*What you are asked to do*: Write down every entry below once more, exactly.

*Entries shown*:
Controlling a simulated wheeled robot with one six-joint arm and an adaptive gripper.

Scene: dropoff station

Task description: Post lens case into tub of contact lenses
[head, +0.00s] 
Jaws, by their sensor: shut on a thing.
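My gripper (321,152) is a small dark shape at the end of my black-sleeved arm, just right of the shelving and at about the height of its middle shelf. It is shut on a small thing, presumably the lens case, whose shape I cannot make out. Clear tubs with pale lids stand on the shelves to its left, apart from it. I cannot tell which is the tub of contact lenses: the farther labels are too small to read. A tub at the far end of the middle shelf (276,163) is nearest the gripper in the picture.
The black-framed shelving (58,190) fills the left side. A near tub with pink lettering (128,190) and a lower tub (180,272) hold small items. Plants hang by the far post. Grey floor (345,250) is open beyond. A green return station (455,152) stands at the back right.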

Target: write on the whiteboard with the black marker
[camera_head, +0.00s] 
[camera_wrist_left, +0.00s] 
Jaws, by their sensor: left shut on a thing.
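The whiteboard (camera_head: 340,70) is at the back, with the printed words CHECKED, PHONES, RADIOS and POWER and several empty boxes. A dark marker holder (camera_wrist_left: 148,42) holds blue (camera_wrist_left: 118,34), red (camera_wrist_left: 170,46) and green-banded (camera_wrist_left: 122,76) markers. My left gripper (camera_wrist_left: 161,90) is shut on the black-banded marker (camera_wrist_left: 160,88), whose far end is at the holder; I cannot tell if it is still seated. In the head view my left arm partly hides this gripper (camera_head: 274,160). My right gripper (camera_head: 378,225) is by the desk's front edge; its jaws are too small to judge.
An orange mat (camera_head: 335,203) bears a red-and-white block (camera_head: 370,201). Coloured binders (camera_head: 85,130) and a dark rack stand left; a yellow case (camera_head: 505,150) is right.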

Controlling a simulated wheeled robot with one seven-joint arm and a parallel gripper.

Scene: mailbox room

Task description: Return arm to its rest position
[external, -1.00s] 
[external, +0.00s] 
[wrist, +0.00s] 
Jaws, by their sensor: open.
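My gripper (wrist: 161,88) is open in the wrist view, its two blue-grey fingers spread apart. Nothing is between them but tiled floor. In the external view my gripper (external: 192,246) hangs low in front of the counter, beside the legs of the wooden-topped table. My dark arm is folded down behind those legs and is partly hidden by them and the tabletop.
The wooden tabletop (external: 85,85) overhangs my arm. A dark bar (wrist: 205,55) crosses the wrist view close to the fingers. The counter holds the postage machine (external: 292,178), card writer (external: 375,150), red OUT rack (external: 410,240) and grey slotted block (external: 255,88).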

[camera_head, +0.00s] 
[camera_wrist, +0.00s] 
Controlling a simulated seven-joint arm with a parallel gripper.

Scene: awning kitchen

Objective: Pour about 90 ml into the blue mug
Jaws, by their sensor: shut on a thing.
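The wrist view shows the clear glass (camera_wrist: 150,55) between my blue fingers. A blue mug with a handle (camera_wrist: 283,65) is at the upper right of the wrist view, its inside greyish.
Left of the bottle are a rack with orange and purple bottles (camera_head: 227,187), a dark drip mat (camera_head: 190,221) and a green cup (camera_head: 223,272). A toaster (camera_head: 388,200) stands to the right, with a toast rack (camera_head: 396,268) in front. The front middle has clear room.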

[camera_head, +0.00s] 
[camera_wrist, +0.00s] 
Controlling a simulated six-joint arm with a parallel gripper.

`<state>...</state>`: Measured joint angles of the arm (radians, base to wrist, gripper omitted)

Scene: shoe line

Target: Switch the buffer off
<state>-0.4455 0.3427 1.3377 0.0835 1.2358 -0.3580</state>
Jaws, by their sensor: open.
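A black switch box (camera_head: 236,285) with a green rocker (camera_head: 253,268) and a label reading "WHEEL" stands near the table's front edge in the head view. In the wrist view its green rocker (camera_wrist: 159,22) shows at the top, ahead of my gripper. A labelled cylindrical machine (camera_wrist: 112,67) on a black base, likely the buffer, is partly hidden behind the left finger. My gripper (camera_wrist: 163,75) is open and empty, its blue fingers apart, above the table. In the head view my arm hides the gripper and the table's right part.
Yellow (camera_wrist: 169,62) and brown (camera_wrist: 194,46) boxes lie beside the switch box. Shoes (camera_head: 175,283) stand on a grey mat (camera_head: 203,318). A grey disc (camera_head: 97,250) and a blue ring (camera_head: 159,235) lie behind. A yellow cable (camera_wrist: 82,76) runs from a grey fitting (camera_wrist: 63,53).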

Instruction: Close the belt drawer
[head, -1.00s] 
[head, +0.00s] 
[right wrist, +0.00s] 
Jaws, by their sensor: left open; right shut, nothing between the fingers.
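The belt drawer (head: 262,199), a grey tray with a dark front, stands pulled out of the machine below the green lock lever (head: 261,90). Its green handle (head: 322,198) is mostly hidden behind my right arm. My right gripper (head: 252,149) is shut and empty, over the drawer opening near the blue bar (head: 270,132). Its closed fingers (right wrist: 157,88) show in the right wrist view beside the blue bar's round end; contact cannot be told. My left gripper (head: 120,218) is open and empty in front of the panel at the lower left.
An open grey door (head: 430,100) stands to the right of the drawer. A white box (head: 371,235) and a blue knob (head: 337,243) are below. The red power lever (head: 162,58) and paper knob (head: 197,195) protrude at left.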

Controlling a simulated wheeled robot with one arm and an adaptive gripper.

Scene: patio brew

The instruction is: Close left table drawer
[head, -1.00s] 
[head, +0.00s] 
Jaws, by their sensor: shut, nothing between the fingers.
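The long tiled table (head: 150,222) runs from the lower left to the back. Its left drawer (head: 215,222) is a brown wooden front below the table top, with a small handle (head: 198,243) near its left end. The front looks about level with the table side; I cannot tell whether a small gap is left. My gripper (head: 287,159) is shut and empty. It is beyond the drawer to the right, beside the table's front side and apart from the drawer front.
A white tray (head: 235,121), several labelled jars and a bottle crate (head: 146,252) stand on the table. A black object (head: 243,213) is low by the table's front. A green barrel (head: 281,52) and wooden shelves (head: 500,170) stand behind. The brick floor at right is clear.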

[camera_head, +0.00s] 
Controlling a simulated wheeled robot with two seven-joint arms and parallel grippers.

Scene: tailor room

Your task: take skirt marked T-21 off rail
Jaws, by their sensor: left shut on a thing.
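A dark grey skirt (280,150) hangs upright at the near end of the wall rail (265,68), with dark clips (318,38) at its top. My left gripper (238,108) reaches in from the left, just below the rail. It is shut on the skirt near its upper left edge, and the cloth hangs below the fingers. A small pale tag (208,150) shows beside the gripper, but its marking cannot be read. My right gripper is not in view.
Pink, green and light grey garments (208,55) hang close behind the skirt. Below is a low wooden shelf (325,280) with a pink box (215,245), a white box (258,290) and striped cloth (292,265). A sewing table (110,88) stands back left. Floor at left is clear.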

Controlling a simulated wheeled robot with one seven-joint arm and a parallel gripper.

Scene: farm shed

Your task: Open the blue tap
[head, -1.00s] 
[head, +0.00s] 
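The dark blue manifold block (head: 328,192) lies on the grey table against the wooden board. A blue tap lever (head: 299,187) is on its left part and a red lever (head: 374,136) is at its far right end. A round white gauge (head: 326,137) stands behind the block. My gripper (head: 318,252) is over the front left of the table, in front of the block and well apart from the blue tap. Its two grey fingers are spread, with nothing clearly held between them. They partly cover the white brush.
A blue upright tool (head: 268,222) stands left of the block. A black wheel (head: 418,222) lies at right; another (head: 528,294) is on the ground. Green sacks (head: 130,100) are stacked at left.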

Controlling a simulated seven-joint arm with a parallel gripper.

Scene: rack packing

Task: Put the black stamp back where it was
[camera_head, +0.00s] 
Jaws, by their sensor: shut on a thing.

*Task solution*:
Controlling a simulated wheeled robot with one six-joint arm and an adaptive gripper.

Scene: dropoff station

Task description: Post lens case into tub of contact lenses
[head, +0.00s] 
Jaws, by their sensor: shut on a thing.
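My gripper (321,152) is a small dark shape at the end of my black-sleeved arm, just right of the shelving and at about the height of its middle shelf. It is shut on a small thing, presumably the lens case, whose shape I cannot make out. Clear tubs with pale lids stand on the shelves to its left, apart from it. I cannot tell which is the tub of contact lenses: the farther labels are too small to read. A tub at the far end of the middle shelf (276,163) is nearest the gripper in the picture.
The black-framed shelving (58,190) fills the left side. A near tub with pink lettering (128,190) and a lower tub (180,272) hold small items. Plants hang by the far post. Grey floor (345,250) is open beyond. A green return station (455,152) stands at the back right.

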Target: write on the whiteboard with the black marker
[camera_head, +0.00s] 
[camera_wrist_left, +0.00s] 
Jaws, by their sensor: left shut on a thing.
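The whiteboard (camera_head: 340,70) is at the back, with the printed words CHECKED, PHONES, RADIOS and POWER and several empty boxes. A dark marker holder (camera_wrist_left: 148,42) holds blue (camera_wrist_left: 118,34), red (camera_wrist_left: 170,46) and green-banded (camera_wrist_left: 122,76) markers. My left gripper (camera_wrist_left: 161,90) is shut on the black-banded marker (camera_wrist_left: 160,88), whose far end is at the holder; I cannot tell if it is still seated. In the head view my left arm partly hides this gripper (camera_head: 274,160). My right gripper (camera_head: 378,225) is by the desk's front edge; its jaws are too small to judge.
An orange mat (camera_head: 335,203) bears a red-and-white block (camera_head: 370,201). Coloured binders (camera_head: 85,130) and a dark rack stand left; a yellow case (camera_head: 505,150) is right.

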Controlling a simulated wheeled robot with one seven-joint arm and a parallel gripper.

Scene: mailbox room

Task description: Return arm to its rest position
[external, -1.00s] 
[external, +0.00s] 
[wrist, +0.00s] 
Jaws, by their sensor: open.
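My gripper (wrist: 161,88) is open in the wrist view, its two blue-grey fingers spread apart. Nothing is between them but tiled floor. In the external view my gripper (external: 192,246) hangs low in front of the counter, beside the legs of the wooden-topped table. My dark arm is folded down behind those legs and is partly hidden by them and the tabletop.
The wooden tabletop (external: 85,85) overhangs my arm. A dark bar (wrist: 205,55) crosses the wrist view close to the fingers. The counter holds the postage machine (external: 292,178), card writer (external: 375,150), red OUT rack (external: 410,240) and grey slotted block (external: 255,88).

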[camera_head, +0.00s] 
[camera_wrist, +0.00s] 
Controlling a simulated seven-joint arm with a parallel gripper.

Scene: awning kitchen

Objective: Pour about 90 ml into the blue mug
Jaws, by their sensor: shut on a thing.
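The wrist view shows the clear glass (camera_wrist: 150,55) between my blue fingers. A blue mug with a handle (camera_wrist: 283,65) is at the upper right of the wrist view, its inside greyish.
Left of the bottle are a rack with orange and purple bottles (camera_head: 227,187), a dark drip mat (camera_head: 190,221) and a green cup (camera_head: 223,272). A toaster (camera_head: 388,200) stands to the right, with a toast rack (camera_head: 396,268) in front. The front middle has clear room.

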[camera_head, +0.00s] 
[camera_wrist, +0.00s] 
Controlling a simulated six-joint arm with a parallel gripper.

`<state>...</state>`: Measured joint angles of the arm (radians, base to wrist, gripper omitted)

Scene: shoe line

Target: Switch the buffer off
<state>-0.4455 0.3427 1.3377 0.0835 1.2358 -0.3580</state>
Jaws, by their sensor: open.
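A black switch box (camera_head: 236,285) with a green rocker (camera_head: 253,268) and a label reading "WHEEL" stands near the table's front edge in the head view. In the wrist view its green rocker (camera_wrist: 159,22) shows at the top, ahead of my gripper. A labelled cylindrical machine (camera_wrist: 112,67) on a black base, likely the buffer, is partly hidden behind the left finger. My gripper (camera_wrist: 163,75) is open and empty, its blue fingers apart, above the table. In the head view my arm hides the gripper and the table's right part.
Yellow (camera_wrist: 169,62) and brown (camera_wrist: 194,46) boxes lie beside the switch box. Shoes (camera_head: 175,283) stand on a grey mat (camera_head: 203,318). A grey disc (camera_head: 97,250) and a blue ring (camera_head: 159,235) lie behind. A yellow cable (camera_wrist: 82,76) runs from a grey fitting (camera_wrist: 63,53).

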Instruction: Close the belt drawer
[head, -1.00s] 
[head, +0.00s] 
[right wrist, +0.00s] 
Jaws, by their sensor: left open; right shut, nothing between the fingers.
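The belt drawer (head: 262,199), a grey tray with a dark front, stands pulled out of the machine below the green lock lever (head: 261,90). Its green handle (head: 322,198) is mostly hidden behind my right arm. My right gripper (head: 252,149) is shut and empty, over the drawer opening near the blue bar (head: 270,132). Its closed fingers (right wrist: 157,88) show in the right wrist view beside the blue bar's round end; contact cannot be told. My left gripper (head: 120,218) is open and empty in front of the panel at the lower left.
An open grey door (head: 430,100) stands to the right of the drawer. A white box (head: 371,235) and a blue knob (head: 337,243) are below. The red power lever (head: 162,58) and paper knob (head: 197,195) protrude at left.

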Controlling a simulated wheeled robot with one arm and an adaptive gripper.

Scene: patio brew

The instruction is: Close left table drawer
[head, -1.00s] 
[head, +0.00s] 
Jaws, by their sensor: shut, nothing between the fingers.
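The long tiled table (head: 150,222) runs from the lower left to the back. Its left drawer (head: 215,222) is a brown wooden front below the table top, with a small handle (head: 198,243) near its left end. The front looks about level with the table side; I cannot tell whether a small gap is left. My gripper (head: 287,159) is shut and empty. It is beyond the drawer to the right, beside the table's front side and apart from the drawer front.
A white tray (head: 235,121), several labelled jars and a bottle crate (head: 146,252) stand on the table. A black object (head: 243,213) is low by the table's front. A green barrel (head: 281,52) and wooden shelves (head: 500,170) stand behind. The brick floor at right is clear.

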[camera_head, +0.00s] 
Controlling a simulated wheeled robot with two seven-joint arms and parallel grippers.

Scene: tailor room

Your task: take skirt marked T-21 off rail
Jaws, by their sensor: left shut on a thing.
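A dark grey skirt (280,150) hangs upright at the near end of the wall rail (265,68), with dark clips (318,38) at its top. My left gripper (238,108) reaches in from the left, just below the rail. It is shut on the skirt near its upper left edge, and the cloth hangs below the fingers. A small pale tag (208,150) shows beside the gripper, but its marking cannot be read. My right gripper is not in view.
Pink, green and light grey garments (208,55) hang close behind the skirt. Below is a low wooden shelf (325,280) with a pink box (215,245), a white box (258,290) and striped cloth (292,265). A sewing table (110,88) stands back left. Floor at left is clear.

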Controlling a simulated wheeled robot with one seven-joint arm and a parallel gripper.

Scene: farm shed

Your task: Open the blue tap
[head, -1.00s] 
[head, +0.00s] 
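The dark blue manifold block (head: 328,192) lies on the grey table against the wooden board. A blue tap lever (head: 299,187) is on its left part and a red lever (head: 374,136) is at its far right end. A round white gauge (head: 326,137) stands behind the block. My gripper (head: 318,252) is over the front left of the table, in front of the block and well apart from the blue tap. Its two grey fingers are spread, with nothing clearly held between them. They partly cover the white brush.
A blue upright tool (head: 268,222) stands left of the block. A black wheel (head: 418,222) lies at right; another (head: 528,294) is on the ground. Green sacks (head: 130,100) are stacked at left.

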Controlling a simulated seven-joint arm with a parallel gripper.

Scene: rack packing

Task: Put the black stamp back where it was
[camera_head, +0.00s] 
Jaws, by their sensor: shut on a thing.

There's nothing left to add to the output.